Let me expand on that point for a moment. These examples illustrate not just the satisfying fact that your reporting is helping to expose Ponzi Schemes involving tens of millions of dollars in losses as well as other frauds, but that clear, timely information provided by compliance professionals like you increases the opportunities for government agencies to act and possibly to restrain or recover the wrongdoers’ assets so that victims can be at least partially made whole.

Aside from the day-to-day individual review of those thousands of SARs, SEC’s BSA Review Group also analyzes the entire collection of securities-related SARs. By that, I mean that they go beyond simply reviewing and analyzing the individual reports you prepare. In addition, SEC reviews the total of securities-related SARs to identify patterns and trends in the information. This type of analysis equips all of us together to determine whether there are compliance-related vulnerabilities in the system that we can close to further protect the markets and investors.

Partnership

As I noted last year, I recognize that financial institutions spend a great deal of time and money to comply with the BSA. And as such, we need to ask ourselves whether the money is being spent in the right way. So the question I asked all of us last year: Is there a delta between compliance risk and illicit finance risk?
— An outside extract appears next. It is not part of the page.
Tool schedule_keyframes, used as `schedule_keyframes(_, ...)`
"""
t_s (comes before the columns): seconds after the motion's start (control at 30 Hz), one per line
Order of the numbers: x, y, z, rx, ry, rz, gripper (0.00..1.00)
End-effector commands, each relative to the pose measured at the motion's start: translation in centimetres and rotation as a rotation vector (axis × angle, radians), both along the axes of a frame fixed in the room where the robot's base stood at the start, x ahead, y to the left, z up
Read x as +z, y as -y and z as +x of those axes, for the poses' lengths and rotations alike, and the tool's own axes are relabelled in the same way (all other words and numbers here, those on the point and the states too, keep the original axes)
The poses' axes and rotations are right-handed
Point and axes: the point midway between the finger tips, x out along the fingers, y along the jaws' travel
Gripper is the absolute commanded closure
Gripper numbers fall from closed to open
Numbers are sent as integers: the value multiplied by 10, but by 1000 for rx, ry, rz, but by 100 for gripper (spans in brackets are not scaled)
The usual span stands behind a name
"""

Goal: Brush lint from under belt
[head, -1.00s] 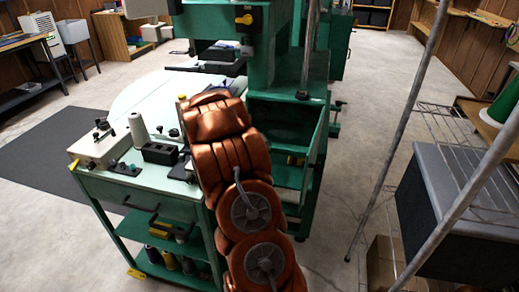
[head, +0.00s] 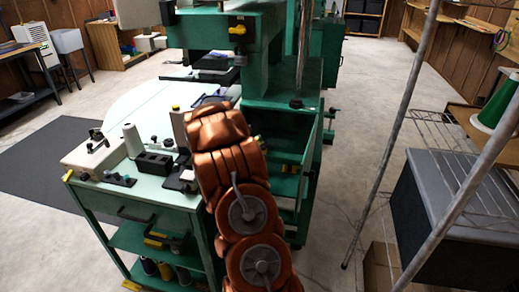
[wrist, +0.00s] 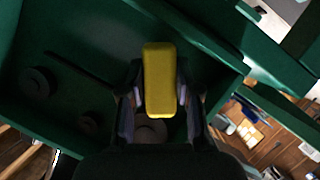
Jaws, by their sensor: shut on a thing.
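My gripper (wrist: 159,95) shows in the wrist view with a dark finger on each side of a yellow block-shaped thing (wrist: 159,75), and it is shut on it. The yellow thing points away from me, and its far end is in front of a dark green recess of the machine. I cannot tell whether its far end touches anything. In the head view my arm hides the gripper, and it reaches toward the green machine (head: 268,92). I cannot make out the belt or any lint.
A green cart (head: 143,200) at left carries a white cone (head: 132,139) and a black block (head: 153,163). Round dark knobs or holes (wrist: 38,84) show on the green panel in the wrist view. Grey poles and a dark box (head: 462,190) stand at right. The floor between is clear.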

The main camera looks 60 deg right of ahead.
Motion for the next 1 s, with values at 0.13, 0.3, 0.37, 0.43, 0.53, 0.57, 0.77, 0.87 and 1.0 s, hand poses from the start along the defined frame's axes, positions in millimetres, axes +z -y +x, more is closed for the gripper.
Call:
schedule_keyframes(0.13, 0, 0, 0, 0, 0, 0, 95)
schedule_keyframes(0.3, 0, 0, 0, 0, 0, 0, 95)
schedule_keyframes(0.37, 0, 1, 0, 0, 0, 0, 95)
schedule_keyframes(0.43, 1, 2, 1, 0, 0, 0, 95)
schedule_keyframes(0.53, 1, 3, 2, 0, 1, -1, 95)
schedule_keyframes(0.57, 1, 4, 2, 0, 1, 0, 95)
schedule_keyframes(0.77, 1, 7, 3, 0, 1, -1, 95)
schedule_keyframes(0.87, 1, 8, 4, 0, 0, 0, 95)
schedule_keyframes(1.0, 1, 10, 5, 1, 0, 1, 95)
Fortunately, we have the right forum in place to explore these questions. As a part of the Bank Secrecy Act Advisory Group, known as BSAAG, we formed a subcommittee aptly named the Delta Team, to start the conversation. I would like to update you on where we are with these efforts.

One of the common themes we heard across the industry is that additional information on money laundering trends ? including more specifics on schemes and methods for illicit finance and red flags ? would be helpful in aligning industry efforts with law enforcement priorities. This is something we certainly agree with.

We also heard that FinCEN needs to find ways for more dynamic, real-time information sharing, both by and between financial institutions, and with FinCEN and law enforcement. A key aspect here is to again promote information sharing between financial institutions through Section 314(b) of the USA PATRIOT Act.

As the financial intelligence unit for the United States, FinCEN must stay current on how money is being laundered in the United States, so that we can share this expertise with our many law enforcement, regulatory, industry, and foreign financial intelligence unit partners, and effectively serve as the cornerstone of this country’s AML/CFT regime.

FinCEN’s new Intelligence Division is positioned to do just that. In response to industry feedback on the need for more information sharing with industry, we have begun exploring new ways to expand information sharing from government to industry, where warranted. And our Intelligence Division is in the process of implementing a new concept whereby our analytical products will be provided to additional partners, including industry, whenever appropriate. We are working now on developing the product line, distribution methods, and dissemination restrictions.

In this vein, one area that we are currently trying to get a better handle on is the use of cash in the securities sectors for other countries. For example, FinCEN’s analysis recently revealed that Mexican casa de bolsas (Mexican securities firms) are starting to bring U.S. dollars into the United States and depositing this cash into U.S. financial institutions. To the extent that foreign securities are obtained more readily with cash, U.S. firms dealing with foreign firms should be mindful of the cash aspects and source of funding of their business, given the heightened money laundering risks associated with cash.

More broadly, when securities firms offer services similar to banks, they need to also consider the vulnerabilities associated with engaging in these types of services, and to make sure that their compliance programs are commensurate with such risks. To the extent that these entities are providing bank-like services, we need to make sure that essentially the same types of BSA obligations and compliance activities applicable to banks are in place – notwithstanding the fact that the institution might not be a bank.

FinCEN also continues to work with our colleagues at SEC, CFTC, Treasury, FINRA and NFA in the Securities and Derivatives Working Group to identify money laundering and terrorist financing vulnerabilities in the securities and derivatives markets. As a part of this effort, FinCEN has analyzed almost 28,000 SARs filed by securities and futures industry members and nearly 13,000 SARs filed by depository institutions that reported activities specifically related to suspected money laundering and terrorist financing within the securities and derivatives markets. There are also a few key take-aways which I can share with you.

First, the analysis showed that a large majority (roughly 80%) of SARs flagged for money laundering/structuring were reporting usage of brokerage accounts for “bank-like” activity in cash equivalents (wires, ACH transfers, and checks in particular.)

Second, the FinCEN analysis noted that about 20% of the SAR subjects used non-U.S. addresses, especially Latin American addresses. The team thought this supported the notion that broker-dealers, and depository institutions working with securities/derivatives industry clients, may face overseas risks.

Both of these take-aways are interesting in light of the trend I mentioned earlier wherein Mexican casas de bolsas are starting to bring U.S. dollars into the United States and depositing this cash into U.S. financial institutions.

Lastly, I would like to emphasize the importance of financial institutions providing the very best information possible in their SAR filings. As you can see from my remarks today, we take the information you provide very seriously, and the details you include help us identify and act upon your SARs more quickly.

Conclusion

One of the best parts of my job is getting the chance to build partnerships with those who are committed to safeguarding our financial system.

So in closing, I would like to thank all of you for the role that you play. Whether you are serving as the compliance officer within your financial institution, working as an examiner to ensure adequate BSA safeguards are in place, or utilizing the BSA data filed by financial institutions to investigate criminal activity, your role is essential.

The work you do each and every day helps prevent money launderers, terrorist financiers, and other illicit actors from abusing our financial system. I hope that it is clear that the government is using the product of your labor daily to act swiftly and decisively to counter illegal activity. I also hope that it reinforces for you, as it does for me, that the money and effort that you and your firms put into your AML programs is certainly worth it. I look forward to our ongoing partnership on these issues.